TASK - Every line of the material that follows must be printed again exactly.

INFORMATION SUPPLIED -
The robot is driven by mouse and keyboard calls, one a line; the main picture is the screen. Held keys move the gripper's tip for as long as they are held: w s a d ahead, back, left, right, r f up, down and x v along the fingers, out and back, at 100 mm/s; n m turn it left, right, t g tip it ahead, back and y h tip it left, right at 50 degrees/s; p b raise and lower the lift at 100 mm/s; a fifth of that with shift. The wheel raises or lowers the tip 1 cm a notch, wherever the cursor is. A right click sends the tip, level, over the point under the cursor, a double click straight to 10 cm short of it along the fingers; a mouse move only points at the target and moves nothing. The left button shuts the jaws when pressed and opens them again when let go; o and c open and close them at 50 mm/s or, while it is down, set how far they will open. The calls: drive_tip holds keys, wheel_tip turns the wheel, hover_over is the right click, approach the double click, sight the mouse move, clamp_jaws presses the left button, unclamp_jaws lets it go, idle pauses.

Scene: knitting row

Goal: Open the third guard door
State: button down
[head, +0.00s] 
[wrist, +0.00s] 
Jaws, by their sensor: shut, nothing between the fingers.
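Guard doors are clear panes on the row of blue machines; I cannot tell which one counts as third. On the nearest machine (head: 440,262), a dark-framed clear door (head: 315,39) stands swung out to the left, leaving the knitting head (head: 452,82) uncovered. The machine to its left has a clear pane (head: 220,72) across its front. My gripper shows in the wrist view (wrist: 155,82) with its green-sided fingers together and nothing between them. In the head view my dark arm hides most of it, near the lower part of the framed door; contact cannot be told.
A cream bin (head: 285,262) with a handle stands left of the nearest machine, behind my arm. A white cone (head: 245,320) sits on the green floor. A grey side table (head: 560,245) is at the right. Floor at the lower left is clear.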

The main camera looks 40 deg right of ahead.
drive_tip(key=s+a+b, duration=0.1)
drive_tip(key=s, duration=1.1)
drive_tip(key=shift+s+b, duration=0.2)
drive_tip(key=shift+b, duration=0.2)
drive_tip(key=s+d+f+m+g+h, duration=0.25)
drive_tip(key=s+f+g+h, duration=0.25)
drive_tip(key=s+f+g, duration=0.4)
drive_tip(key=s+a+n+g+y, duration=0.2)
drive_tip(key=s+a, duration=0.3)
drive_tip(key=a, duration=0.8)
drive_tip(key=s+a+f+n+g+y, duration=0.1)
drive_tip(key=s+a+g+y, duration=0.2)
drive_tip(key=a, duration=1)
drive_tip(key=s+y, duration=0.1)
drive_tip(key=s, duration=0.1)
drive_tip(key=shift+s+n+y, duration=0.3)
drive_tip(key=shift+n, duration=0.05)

THE REPLY -
The robot is driven by mouse and keyboard calls, one a line; the main picture is the screen. Held keys move the gripper's tip for as long as they are held: w s a d ahead, back, left, right, r f up, down and x v along the fingers, out and back, at 100 mm/s; n m turn it left, right, t g tip it ahead, back and y h tip it left, right at 50 degrees/s; p b raise and lower the lift at 100 mm/s; a fifth of that with shift. The wheel raises or lowers the tip 1 cm a notch, wherever the cursor is. A right click sends the tip, level, over the point under the cursor, a double click straight to 10 cm short of it along the fingers; a mouse move only points at the target and moves nothing. The left button shuts the jaws when pressed and opens them again when let go; o and c open and close them at 50 mm/s or, while it is down, set how far they will open. The calls: drive_tip holds keys, wheel_tip turns the wheel, hover_over is the right click, approach the double click, sight the mouse move, clamp_jaws presses the left button, unclamp_jaws lets it go, idle pauses.

Scene: knitting row

Goal: Open the third guard door
State: button down
[head, +0.00s] 
[wrist, +0.00s] 
Jaws, by their sensor: shut, nothing between the fingers.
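Guard doors are clear panes on the row of blue machines; I cannot tell which one counts as third. On the nearest machine (head: 440,262), a dark-framed clear door (head: 315,39) stands swung out to the left, leaving the knitting head (head: 452,82) uncovered. The machine to its left has a clear pane (head: 220,72) across its front. My gripper shows in the wrist view (wrist: 155,82) with its green-sided fingers together and nothing between them. In the head view my dark arm hides most of it, near the lower part of the framed door; contact cannot be told.
A cream bin (head: 285,262) with a handle stands left of the nearest machine, behind my arm. A white cone (head: 245,320) sits on the green floor. A grey side table (head: 560,245) is at the right. Floor at the lower left is clear.

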The main camera looks 40 deg right of ahead.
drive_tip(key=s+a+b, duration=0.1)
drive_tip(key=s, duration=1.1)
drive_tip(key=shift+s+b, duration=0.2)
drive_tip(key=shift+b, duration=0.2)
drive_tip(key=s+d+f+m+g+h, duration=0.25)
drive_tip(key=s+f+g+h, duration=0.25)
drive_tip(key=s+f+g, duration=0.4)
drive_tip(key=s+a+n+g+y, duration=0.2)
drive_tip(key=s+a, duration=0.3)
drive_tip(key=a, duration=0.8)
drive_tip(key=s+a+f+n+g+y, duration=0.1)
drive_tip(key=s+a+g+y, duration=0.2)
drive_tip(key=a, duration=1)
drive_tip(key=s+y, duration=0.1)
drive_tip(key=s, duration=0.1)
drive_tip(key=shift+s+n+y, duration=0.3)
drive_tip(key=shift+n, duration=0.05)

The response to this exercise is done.